■ **TASK TO CARRY OUT**:
Can you output the records below exactly as they are written?

■ **SUPPLIED MATERIAL**:
----------------

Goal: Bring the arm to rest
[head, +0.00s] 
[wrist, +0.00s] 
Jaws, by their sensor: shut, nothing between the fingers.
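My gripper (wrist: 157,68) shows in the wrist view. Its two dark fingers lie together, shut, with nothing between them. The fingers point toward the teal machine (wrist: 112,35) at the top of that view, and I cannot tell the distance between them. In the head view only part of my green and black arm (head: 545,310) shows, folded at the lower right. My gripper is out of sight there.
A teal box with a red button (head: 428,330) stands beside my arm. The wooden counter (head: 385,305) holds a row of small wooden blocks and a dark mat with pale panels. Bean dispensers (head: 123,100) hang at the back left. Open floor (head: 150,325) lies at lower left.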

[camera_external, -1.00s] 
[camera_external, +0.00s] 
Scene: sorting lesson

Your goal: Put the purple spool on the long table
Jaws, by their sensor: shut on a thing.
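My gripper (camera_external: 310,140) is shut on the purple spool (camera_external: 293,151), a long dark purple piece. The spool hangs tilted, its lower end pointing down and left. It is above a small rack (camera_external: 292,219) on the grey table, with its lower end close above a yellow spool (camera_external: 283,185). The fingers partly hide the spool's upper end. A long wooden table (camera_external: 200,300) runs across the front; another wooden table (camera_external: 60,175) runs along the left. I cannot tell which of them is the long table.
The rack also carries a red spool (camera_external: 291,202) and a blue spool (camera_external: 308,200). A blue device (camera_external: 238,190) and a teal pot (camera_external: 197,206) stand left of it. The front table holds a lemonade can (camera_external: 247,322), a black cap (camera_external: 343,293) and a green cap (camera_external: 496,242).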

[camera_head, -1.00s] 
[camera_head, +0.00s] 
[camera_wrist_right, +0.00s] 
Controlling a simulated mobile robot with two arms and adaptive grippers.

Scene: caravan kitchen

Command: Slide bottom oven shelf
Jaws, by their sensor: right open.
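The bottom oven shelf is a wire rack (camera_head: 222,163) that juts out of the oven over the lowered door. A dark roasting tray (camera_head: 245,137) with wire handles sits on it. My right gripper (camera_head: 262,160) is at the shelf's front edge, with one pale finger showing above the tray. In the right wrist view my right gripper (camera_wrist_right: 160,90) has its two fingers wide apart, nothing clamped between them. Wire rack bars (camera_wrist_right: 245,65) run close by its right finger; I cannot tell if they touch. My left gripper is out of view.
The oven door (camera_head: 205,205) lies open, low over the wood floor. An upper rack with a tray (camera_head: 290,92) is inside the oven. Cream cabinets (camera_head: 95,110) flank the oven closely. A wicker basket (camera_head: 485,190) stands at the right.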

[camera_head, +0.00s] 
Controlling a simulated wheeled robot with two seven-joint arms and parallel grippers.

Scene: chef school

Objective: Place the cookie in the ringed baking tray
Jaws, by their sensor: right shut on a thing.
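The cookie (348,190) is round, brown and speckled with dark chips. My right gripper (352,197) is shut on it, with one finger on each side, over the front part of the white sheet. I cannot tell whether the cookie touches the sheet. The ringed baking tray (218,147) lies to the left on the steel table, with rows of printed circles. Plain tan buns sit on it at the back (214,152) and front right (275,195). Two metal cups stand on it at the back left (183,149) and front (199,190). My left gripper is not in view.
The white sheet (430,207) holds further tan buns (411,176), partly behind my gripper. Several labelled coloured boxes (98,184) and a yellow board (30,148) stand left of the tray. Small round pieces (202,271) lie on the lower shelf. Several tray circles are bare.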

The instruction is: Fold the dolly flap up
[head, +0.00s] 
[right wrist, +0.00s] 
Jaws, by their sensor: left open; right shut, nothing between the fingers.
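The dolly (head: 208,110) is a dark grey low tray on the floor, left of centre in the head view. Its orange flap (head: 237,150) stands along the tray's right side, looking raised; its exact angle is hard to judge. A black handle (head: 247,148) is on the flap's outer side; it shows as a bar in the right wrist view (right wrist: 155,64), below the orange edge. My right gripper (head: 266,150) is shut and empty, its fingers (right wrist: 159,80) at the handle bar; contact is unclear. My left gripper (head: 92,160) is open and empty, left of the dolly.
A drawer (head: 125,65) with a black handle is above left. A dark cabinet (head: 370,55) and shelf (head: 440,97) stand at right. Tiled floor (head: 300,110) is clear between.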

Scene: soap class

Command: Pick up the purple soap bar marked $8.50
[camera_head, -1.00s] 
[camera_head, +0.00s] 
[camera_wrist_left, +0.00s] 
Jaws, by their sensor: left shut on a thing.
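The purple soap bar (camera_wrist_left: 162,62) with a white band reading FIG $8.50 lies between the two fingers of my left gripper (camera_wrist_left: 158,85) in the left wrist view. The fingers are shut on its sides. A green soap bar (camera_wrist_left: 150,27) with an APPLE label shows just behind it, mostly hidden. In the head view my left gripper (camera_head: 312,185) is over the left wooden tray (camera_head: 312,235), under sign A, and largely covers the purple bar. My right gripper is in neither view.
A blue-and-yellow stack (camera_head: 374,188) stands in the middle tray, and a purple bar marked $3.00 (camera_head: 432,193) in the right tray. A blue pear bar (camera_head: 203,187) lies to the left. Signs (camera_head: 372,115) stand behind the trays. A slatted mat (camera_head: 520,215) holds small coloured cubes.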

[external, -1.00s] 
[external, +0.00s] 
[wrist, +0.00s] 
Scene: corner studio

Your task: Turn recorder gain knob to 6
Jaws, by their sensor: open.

----------------

■ **EXERCISE ANSWER**:
Goal: Bring the arm to rest
[head, +0.00s] 
[wrist, +0.00s] 
Jaws, by their sensor: shut, nothing between the fingers.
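My gripper (wrist: 157,68) shows in the wrist view. Its two dark fingers lie together, shut, with nothing between them. The fingers point toward the teal machine (wrist: 112,35) at the top of that view, and I cannot tell the distance between them. In the head view only part of my green and black arm (head: 545,310) shows, folded at the lower right. My gripper is out of sight there.
A teal box with a red button (head: 428,330) stands beside my arm. The wooden counter (head: 385,305) holds a row of small wooden blocks and a dark mat with pale panels. Bean dispensers (head: 123,100) hang at the back left. Open floor (head: 150,325) lies at lower left.

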[camera_external, -1.00s] 
[camera_external, +0.00s] 
Scene: sorting lesson

Your goal: Put the purple spool on the long table
Jaws, by their sensor: shut on a thing.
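My gripper (camera_external: 310,140) is shut on the purple spool (camera_external: 293,151), a long dark purple piece. The spool hangs tilted, its lower end pointing down and left. It is above a small rack (camera_external: 292,219) on the grey table, with its lower end close above a yellow spool (camera_external: 283,185). The fingers partly hide the spool's upper end. A long wooden table (camera_external: 200,300) runs across the front; another wooden table (camera_external: 60,175) runs along the left. I cannot tell which of them is the long table.
The rack also carries a red spool (camera_external: 291,202) and a blue spool (camera_external: 308,200). A blue device (camera_external: 238,190) and a teal pot (camera_external: 197,206) stand left of it. The front table holds a lemonade can (camera_external: 247,322), a black cap (camera_external: 343,293) and a green cap (camera_external: 496,242).

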[camera_head, -1.00s] 
[camera_head, +0.00s] 
[camera_wrist_right, +0.00s] 
Controlling a simulated mobile robot with two arms and adaptive grippers.

Scene: caravan kitchen

Command: Slide bottom oven shelf
Jaws, by their sensor: right open.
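The bottom oven shelf is a wire rack (camera_head: 222,163) that juts out of the oven over the lowered door. A dark roasting tray (camera_head: 245,137) with wire handles sits on it. My right gripper (camera_head: 262,160) is at the shelf's front edge, with one pale finger showing above the tray. In the right wrist view my right gripper (camera_wrist_right: 160,90) has its two fingers wide apart, nothing clamped between them. Wire rack bars (camera_wrist_right: 245,65) run close by its right finger; I cannot tell if they touch. My left gripper is out of view.
The oven door (camera_head: 205,205) lies open, low over the wood floor. An upper rack with a tray (camera_head: 290,92) is inside the oven. Cream cabinets (camera_head: 95,110) flank the oven closely. A wicker basket (camera_head: 485,190) stands at the right.

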[camera_head, +0.00s] 
Controlling a simulated wheeled robot with two seven-joint arms and parallel grippers.

Scene: chef school

Objective: Place the cookie in the ringed baking tray
Jaws, by their sensor: right shut on a thing.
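The cookie (348,190) is round, brown and speckled with dark chips. My right gripper (352,197) is shut on it, with one finger on each side, over the front part of the white sheet. I cannot tell whether the cookie touches the sheet. The ringed baking tray (218,147) lies to the left on the steel table, with rows of printed circles. Plain tan buns sit on it at the back (214,152) and front right (275,195). Two metal cups stand on it at the back left (183,149) and front (199,190). My left gripper is not in view.
The white sheet (430,207) holds further tan buns (411,176), partly behind my gripper. Several labelled coloured boxes (98,184) and a yellow board (30,148) stand left of the tray. Small round pieces (202,271) lie on the lower shelf. Several tray circles are bare.

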The instruction is: Fold the dolly flap up
[head, +0.00s] 
[right wrist, +0.00s] 
Jaws, by their sensor: left open; right shut, nothing between the fingers.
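The dolly (head: 208,110) is a dark grey low tray on the floor, left of centre in the head view. Its orange flap (head: 237,150) stands along the tray's right side, looking raised; its exact angle is hard to judge. A black handle (head: 247,148) is on the flap's outer side; it shows as a bar in the right wrist view (right wrist: 155,64), below the orange edge. My right gripper (head: 266,150) is shut and empty, its fingers (right wrist: 159,80) at the handle bar; contact is unclear. My left gripper (head: 92,160) is open and empty, left of the dolly.
A drawer (head: 125,65) with a black handle is above left. A dark cabinet (head: 370,55) and shelf (head: 440,97) stand at right. Tiled floor (head: 300,110) is clear between.

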Scene: soap class

Command: Pick up the purple soap bar marked $8.50
[camera_head, -1.00s] 
[camera_head, +0.00s] 
[camera_wrist_left, +0.00s] 
Jaws, by their sensor: left shut on a thing.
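The purple soap bar (camera_wrist_left: 162,62) with a white band reading FIG $8.50 lies between the two fingers of my left gripper (camera_wrist_left: 158,85) in the left wrist view. The fingers are shut on its sides. A green soap bar (camera_wrist_left: 150,27) with an APPLE label shows just behind it, mostly hidden. In the head view my left gripper (camera_head: 312,185) is over the left wooden tray (camera_head: 312,235), under sign A, and largely covers the purple bar. My right gripper is in neither view.
A blue-and-yellow stack (camera_head: 374,188) stands in the middle tray, and a purple bar marked $3.00 (camera_head: 432,193) in the right tray. A blue pear bar (camera_head: 203,187) lies to the left. Signs (camera_head: 372,115) stand behind the trays. A slatted mat (camera_head: 520,215) holds small coloured cubes.

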[external, -1.00s] 
[external, +0.00s] 
[wrist, +0.00s] 
Scene: corner studio

Your task: Turn recorder gain knob to 6
Jaws, by their sensor: open.

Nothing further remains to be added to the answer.